Short exercise:
Repeat, exactly as written, every line from the one holding "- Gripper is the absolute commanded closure" through the one holding "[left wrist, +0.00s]". Leave out all other lines.

Dataset extract:
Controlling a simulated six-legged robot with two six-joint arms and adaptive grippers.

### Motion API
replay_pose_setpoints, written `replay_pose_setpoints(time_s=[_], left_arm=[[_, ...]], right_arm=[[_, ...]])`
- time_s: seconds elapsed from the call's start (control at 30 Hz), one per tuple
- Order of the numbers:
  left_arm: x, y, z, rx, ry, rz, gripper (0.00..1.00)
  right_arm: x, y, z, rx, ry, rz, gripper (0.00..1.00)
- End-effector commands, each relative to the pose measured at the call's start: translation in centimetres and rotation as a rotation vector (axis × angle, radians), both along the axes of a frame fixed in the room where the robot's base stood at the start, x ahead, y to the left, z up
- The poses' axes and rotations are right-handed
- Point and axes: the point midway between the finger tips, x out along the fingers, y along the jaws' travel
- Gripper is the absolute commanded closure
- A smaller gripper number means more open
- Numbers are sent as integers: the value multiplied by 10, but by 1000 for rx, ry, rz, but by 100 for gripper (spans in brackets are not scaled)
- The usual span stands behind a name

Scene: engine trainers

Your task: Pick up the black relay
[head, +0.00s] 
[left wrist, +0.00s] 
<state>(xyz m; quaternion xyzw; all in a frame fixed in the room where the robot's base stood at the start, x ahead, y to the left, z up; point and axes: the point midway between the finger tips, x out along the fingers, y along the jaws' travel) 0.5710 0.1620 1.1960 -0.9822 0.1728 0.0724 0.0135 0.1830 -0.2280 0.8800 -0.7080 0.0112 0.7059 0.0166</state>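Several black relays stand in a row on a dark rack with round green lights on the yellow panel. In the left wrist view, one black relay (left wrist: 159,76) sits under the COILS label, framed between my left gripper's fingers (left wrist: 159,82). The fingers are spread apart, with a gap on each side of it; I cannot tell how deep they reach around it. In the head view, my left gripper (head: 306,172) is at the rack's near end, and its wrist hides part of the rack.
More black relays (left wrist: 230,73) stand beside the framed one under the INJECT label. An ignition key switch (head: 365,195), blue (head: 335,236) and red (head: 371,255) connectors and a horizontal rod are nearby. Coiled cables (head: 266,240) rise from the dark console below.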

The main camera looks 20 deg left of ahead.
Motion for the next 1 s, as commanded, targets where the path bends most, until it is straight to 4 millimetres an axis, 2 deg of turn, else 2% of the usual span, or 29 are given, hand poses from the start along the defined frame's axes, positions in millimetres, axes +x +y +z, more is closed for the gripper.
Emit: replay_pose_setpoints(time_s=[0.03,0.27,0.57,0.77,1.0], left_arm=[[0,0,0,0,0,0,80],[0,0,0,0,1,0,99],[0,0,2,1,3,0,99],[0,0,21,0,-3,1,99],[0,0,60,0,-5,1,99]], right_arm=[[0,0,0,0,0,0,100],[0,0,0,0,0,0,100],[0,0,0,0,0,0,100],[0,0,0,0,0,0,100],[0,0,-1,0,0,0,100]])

Output for this task:
- Gripper is the absolute commanded closure
- A smaller gripper number means more open
- Numbers are sent as integers: the value multiplied by 10, but by 1000 for rx, ry, rz, but by 100 for gripper (spans in brackets are not scaled)
- The usual span stands behind a name

Scene: engine trainers

Your task: Pick up the black relay
[head, +0.00s] 
[left wrist, +0.00s] 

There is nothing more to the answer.